According to the President, the fire in the congress building once again demonstrated that protesters “do not stint in the means to achieve their goal – destruction of the democracy and political and economic stability in the country.”
“I call on all my fellow citizens to a dialogue and respect in the face of the existing differences,” Cartes wrote. The President also stressed that democracy “cannot be captured and cannot be supported by violent methods.”
I value SouthFront because you don’t blindly root for governments against rebellions or vice versa, for the left vs. the right or vice versa, but rather you follow and build support for all those who are putting their lives on the line in combat against the Global Empire as it maneuvers and prepares for a final war of world conquest.
I have no doubt,the crisis in Paraguay fits into this somehow, but I don’t find any clues in this article. Could you or some reader give us a playbook?
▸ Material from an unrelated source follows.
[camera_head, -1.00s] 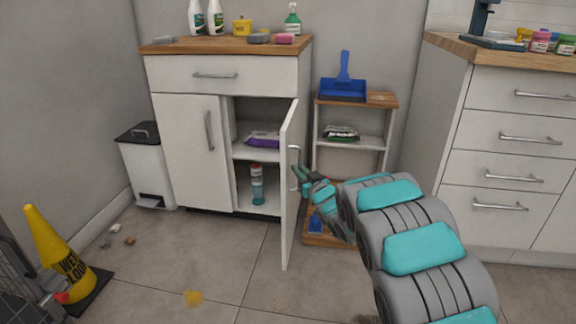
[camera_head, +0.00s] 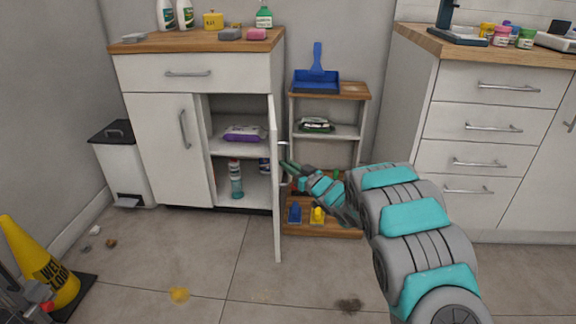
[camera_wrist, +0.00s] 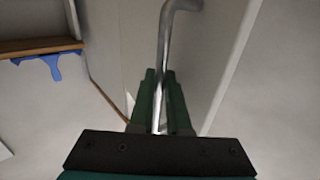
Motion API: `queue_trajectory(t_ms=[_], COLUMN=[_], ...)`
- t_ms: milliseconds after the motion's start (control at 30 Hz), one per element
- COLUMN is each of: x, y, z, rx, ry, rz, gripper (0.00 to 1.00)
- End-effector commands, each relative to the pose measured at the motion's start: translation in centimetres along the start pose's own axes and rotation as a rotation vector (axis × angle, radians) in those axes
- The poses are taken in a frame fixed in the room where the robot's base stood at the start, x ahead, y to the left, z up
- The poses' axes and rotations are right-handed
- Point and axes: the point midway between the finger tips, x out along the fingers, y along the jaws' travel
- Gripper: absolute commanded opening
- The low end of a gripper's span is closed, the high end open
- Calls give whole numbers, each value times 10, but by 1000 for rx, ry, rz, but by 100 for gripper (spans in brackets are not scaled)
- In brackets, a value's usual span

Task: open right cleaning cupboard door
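The cleaning cupboard (camera_head: 143,72) is white with a wooden top and stands left of centre in the head view. Its right door (camera_head: 275,185) stands swung well out, nearly edge-on to me, with the shelves inside visible. The left door (camera_head: 168,150) is closed. The right door's metal handle (camera_wrist: 167,45) runs between the green fingers of my gripper (camera_wrist: 161,108) in the wrist view, and the fingers are closed around it. In the head view my gripper (camera_head: 287,167) is on the right, outer side of the door.
A purple pack (camera_head: 244,133) and a spray can (camera_head: 236,180) are inside. A low shelf unit (camera_head: 330,91) with a blue dustpan (camera_head: 316,78) stands just right of the door. A yellow wet-floor cone (camera_head: 40,265) stands at left. The floor before the cupboard is mostly clear.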

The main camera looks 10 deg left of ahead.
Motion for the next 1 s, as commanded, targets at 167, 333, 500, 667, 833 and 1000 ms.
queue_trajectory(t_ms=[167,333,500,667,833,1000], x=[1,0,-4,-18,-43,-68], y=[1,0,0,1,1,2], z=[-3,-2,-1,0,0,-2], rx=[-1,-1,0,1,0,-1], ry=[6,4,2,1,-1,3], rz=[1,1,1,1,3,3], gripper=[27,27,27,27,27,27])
What is the character of this government and its various opponents? What is the evidence and logic concerning who wants it gone and why? Why should we, folks of many persuasions who came together out of concern for those who are resisting the Empire in the Donbas, Syria and Yemen, care?
There are a number of issues with the government there, Haywood. Like everywhere else, it’s complex. But this protest focused most intensely on the mere idea of a second term for a president – any president – in Paraguay.
Is the current president good/bad? That’s not the overriding issue. It doesn’t matter – many citizens have an intensely visceral reaction to anything resembling the dictatorships of the past. Of course anyone who doesn’t like the current president is opposed, but so are many that are either indifferent to his leadership or approve of it. Political insiders changing the constitution to keep their favorite candidate (current president) in just smacks of cronyism and looks too much like the way things ended up going downhill in the past. That’s the exact reason they wrote specific provisions into their constitution prohibiting a second term. The citizens are incensed that politicians change the rules whenever it suits them.
That said, he seems like a rich, shady, conniving thief involved in all sorts of illegal stuff, yet always invokes the politician’s mantra of “I’m for the little people”. He’s the last person Paraguay should make an exception for a second term, much less change the constitution itself to permit him to do so. It’s up to the people of Paraguay though, and they all collectively agreed ‘Never Again’ to multi-term presidents. They can simply vote against him in the next election, but they (rightfully so) figure why should that weasel (via his crony lawmakers) have the rules changed?
What’s the CIA, Soros, Goldman Sachs up to there? How does this play in terms of their project of removing governments in Bolivia, Ecuador and Brazil that are more or less challenging their interests?
Nobody in the U.S. .gov is paying any attention – there really are no interests there. Tiny country, resource poor. The only thing Americans can exploit there is cheap labor, but it’s landlocked. Easier to exploit other South American cheap labor in countries with ports. Would only be of interest to U.S. if they had a socialist oligarch in charge that needed regime changing. Actually, perfect conditions for socialist revolution, but they’re looking at Argentina and passing on that. Current pres. made his cash in tobacco and soft drinks, so U.S. tobacco companies and Coca-Cola can’t even get their foot in the door. It’s basically a mob-ruled country that self-exploits. U.S. drug manufacturers like to experiment on people in Paraguay for some reason but have little market in the country. Whatever other business interests the U.S. has there are all pretty low-key. I don’t see any particular spin in the MSM on the situation there – a sure sign that CIA, Soros, GS don’t care.
That’s what I thought immediately on reading this. It’s a non-story for north Americans. Venezuela IS a story and Bolivia could be a story, but trouble in Uruguay – the brave little democracy that really ‘hearts’ America? Or is that Paraguay.